My experience with this scent has given me profound respect for perfumer Chris Rusak’s artistry and skill — he’s just launched last year so this is one of his first perfumes, and goddamn if he didn’t just go for it. To smell this is to see someone laid bare, putting it all out there for the whole world to see. It’s highly wearable, impactful art. It has a narrative full of emotion that unfolds as you wear it. (Also, if you’re not into stuff like that, I promise it smells really good too).

If you think too long about your own state of happiness, the thoughts become less about joy and more about impermanence. If you’re an empath, a survivor of abuse or violence, subject to bigotry and oppression, or suffering from mental illness, you’ll know what I’m talking about. Or maybe you just have a pessimistic streak. Maybe your experience has made you jaded. Being too happy for too long is terrifying.
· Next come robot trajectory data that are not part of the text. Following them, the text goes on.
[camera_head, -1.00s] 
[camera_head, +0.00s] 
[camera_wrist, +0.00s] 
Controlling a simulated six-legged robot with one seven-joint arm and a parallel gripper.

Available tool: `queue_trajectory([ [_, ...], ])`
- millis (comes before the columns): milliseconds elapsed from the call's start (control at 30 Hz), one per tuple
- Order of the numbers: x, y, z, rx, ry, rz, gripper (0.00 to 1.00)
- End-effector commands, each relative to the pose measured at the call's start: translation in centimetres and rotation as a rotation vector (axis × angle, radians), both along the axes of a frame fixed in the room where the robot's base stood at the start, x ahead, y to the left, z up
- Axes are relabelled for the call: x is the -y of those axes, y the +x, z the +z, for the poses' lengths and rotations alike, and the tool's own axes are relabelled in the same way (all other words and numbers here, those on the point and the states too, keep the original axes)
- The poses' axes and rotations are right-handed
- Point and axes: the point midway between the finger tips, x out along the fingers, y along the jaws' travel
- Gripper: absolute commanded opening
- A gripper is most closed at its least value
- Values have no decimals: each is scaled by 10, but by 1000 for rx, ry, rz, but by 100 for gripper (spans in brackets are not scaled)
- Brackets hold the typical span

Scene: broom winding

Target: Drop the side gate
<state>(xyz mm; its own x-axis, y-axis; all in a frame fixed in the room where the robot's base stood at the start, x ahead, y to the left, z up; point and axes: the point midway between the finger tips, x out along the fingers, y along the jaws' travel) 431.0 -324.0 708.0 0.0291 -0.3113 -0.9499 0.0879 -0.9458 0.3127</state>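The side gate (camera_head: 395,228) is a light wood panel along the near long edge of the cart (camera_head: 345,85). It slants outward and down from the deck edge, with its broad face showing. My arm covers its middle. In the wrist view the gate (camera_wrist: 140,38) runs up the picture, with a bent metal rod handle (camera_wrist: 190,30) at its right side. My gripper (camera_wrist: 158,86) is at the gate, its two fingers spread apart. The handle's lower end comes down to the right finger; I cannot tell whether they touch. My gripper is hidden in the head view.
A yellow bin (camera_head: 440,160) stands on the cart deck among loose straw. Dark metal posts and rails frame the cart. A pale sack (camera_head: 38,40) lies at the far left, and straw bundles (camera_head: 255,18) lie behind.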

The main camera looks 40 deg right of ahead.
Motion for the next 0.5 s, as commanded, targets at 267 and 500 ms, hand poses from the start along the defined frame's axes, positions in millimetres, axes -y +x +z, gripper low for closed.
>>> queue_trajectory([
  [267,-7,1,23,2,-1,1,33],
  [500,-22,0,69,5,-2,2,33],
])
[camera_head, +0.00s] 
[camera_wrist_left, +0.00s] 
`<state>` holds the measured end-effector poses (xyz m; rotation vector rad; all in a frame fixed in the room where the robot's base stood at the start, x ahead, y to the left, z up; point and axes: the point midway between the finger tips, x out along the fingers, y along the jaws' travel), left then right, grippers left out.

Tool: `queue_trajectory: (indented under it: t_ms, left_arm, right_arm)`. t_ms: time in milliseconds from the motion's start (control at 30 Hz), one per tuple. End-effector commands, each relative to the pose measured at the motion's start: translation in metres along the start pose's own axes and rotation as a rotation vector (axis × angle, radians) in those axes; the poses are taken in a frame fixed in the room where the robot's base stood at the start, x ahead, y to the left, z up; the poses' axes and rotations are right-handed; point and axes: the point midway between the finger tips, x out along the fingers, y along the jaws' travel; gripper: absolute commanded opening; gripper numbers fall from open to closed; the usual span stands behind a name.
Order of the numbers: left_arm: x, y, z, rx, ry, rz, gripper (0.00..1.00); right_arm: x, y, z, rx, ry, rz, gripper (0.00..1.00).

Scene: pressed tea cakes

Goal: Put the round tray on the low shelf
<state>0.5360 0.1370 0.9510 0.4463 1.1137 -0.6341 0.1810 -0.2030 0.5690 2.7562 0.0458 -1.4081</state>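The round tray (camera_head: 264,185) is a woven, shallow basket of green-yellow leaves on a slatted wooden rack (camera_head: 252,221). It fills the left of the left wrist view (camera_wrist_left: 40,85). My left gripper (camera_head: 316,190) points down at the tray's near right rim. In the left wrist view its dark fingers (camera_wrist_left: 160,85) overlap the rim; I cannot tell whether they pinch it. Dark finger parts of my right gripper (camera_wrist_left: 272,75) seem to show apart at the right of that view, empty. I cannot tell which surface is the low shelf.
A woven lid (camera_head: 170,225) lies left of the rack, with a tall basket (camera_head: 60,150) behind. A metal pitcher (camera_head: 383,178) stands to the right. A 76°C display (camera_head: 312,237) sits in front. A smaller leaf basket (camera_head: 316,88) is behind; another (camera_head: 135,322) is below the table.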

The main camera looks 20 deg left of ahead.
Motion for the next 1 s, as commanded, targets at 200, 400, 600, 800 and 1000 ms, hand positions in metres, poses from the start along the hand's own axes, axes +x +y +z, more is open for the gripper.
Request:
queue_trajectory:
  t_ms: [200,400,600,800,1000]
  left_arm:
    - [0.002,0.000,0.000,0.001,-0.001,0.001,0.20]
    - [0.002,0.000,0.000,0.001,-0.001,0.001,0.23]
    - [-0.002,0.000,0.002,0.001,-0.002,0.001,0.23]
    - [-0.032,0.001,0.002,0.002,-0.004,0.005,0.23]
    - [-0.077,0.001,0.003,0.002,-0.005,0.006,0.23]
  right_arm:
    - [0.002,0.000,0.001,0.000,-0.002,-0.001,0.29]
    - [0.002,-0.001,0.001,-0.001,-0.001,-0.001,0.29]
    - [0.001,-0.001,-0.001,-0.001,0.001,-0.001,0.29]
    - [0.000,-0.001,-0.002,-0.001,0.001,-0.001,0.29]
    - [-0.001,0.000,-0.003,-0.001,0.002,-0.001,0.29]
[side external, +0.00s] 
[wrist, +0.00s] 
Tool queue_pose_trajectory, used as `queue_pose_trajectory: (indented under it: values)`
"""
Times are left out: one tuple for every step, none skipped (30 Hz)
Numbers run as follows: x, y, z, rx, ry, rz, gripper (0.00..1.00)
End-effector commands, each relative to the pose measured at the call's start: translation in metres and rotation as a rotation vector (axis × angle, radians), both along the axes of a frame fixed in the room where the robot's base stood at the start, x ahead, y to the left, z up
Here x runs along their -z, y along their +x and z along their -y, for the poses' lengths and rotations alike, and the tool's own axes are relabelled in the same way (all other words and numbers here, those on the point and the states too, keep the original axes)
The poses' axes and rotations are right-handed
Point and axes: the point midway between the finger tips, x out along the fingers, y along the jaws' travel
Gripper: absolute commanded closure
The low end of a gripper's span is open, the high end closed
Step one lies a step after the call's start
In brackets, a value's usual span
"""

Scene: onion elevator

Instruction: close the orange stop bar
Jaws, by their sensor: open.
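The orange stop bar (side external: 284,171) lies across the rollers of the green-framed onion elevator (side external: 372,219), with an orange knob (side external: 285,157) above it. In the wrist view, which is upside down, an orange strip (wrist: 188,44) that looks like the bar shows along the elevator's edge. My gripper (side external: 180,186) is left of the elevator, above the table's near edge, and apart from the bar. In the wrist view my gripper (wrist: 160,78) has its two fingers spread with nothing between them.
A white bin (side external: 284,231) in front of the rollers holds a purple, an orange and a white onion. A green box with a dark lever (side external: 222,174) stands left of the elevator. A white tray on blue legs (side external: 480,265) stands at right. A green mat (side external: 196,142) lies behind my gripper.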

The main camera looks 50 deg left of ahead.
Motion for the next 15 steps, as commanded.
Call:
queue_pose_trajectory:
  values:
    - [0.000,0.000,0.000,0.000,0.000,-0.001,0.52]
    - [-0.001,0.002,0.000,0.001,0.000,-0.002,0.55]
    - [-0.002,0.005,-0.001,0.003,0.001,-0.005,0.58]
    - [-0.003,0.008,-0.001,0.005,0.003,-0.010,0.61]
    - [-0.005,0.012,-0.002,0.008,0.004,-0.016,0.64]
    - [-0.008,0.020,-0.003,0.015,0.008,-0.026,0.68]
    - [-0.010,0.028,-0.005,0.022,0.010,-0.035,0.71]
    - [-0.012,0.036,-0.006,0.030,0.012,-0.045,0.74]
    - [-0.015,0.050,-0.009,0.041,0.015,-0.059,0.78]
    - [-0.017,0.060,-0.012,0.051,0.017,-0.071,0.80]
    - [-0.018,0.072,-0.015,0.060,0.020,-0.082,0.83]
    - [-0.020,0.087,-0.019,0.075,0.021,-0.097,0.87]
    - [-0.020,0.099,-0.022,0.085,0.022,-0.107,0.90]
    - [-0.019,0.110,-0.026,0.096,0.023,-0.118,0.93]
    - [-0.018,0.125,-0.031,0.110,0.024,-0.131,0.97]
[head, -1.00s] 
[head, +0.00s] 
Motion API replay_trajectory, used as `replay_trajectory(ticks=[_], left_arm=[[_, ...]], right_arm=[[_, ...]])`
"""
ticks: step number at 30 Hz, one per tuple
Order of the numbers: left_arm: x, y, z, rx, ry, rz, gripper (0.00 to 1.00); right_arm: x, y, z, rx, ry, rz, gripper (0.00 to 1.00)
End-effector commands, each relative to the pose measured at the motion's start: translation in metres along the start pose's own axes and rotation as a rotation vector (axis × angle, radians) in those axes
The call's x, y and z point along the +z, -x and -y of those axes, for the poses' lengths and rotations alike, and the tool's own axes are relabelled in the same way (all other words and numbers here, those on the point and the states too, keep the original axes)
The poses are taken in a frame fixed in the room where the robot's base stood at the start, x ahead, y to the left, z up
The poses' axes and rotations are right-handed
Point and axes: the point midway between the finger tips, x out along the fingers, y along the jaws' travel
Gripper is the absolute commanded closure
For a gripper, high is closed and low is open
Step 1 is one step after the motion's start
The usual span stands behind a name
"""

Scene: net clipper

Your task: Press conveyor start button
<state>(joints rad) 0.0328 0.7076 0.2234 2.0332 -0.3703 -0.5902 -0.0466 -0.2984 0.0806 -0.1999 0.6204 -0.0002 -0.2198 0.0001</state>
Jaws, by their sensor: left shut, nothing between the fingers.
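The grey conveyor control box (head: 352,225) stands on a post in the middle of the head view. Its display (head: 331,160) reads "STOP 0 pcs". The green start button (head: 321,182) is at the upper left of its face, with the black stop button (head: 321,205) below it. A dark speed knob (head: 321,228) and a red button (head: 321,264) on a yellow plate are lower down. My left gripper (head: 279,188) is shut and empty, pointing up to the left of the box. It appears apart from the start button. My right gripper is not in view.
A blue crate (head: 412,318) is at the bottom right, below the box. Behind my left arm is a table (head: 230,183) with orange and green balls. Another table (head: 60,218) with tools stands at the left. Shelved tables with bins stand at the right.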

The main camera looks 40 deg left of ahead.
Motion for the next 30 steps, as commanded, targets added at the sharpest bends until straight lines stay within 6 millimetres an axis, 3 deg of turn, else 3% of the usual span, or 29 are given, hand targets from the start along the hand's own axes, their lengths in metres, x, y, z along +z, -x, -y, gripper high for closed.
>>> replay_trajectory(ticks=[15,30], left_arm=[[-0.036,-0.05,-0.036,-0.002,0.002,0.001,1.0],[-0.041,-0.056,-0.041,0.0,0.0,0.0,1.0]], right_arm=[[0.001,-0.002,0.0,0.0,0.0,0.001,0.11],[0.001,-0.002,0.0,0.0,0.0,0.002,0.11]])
It makes you vulnerable, and dizzy. You’ll want to temper it, so you don’t have too far to fall.

Bluer Skies is a poignant reminder to me that for most of my life, my happiness has been tentative. Moments in the sun cast shadows. You can’t escape gravity. We are all slowly dying. Every good thing must come to an end. The higher the highs, the lower the lows.

And yes, it is possible to fetishize your sadness, and be turned on by the darkness in other people. For me, Bluer Skies is about embracing your deepest desires and emotions, and allowing yourself to be carried away by them. In that way, maybe the emotions that each wearer experiences will be whatever is already inside us?

I totally respect the artist’s vision and inspiration for this perfume, and I hold open the very real possibility that maybe I don’t “get” it at all. But if I had to choose a song to represent the scent, it wouldn’t be “Miracles.”

The song that it conjures for me is the pulsating eroticism and blunt dystopian feel of “Lie to Me,” by Depeche Mode. This song isn’t going to lead you to happily ever after, but it’s damn sexy in its edginess and ambiguity, and spilling over with desire, just like Bluer Skies (Whenever You’re Around).

BLUER SKIES (WHENEVER YOU’RE AROUND) DETAILS

This fragrance can easily be worn by both men and women. It’s sexy and sultry, but not in the tired and overdone “gourmand” way that’s so common these days. It has moderate projection and lasts for about 8 hours on my skin.

Perfumer’s listed notes are ozone, apple, jasmine sambac, coriander seed, galangal, natural Santalum album (sandalwood), patchouli, and musks. The perfume is created and manufactured by hand, in-house by the perfumer himself. (If you order from him directly, you’ll also be treated to fun and sustainable packaging which has delighted me each time I’ve ordered).

Bluer Skies (Whenever You’re Around) is presented as an EdP, and available in 30 mL and 50 mL bottles. For more information, see the perfumer’s website chrisrusak.com.

I purchased my bottle of Bluer Skies at full retail cost. This review is independent, unsponsored, and unsolicited.

Bluer Skies (Whenever You’re Around) – a perfume by Chris Rusak (photo – Enchanté)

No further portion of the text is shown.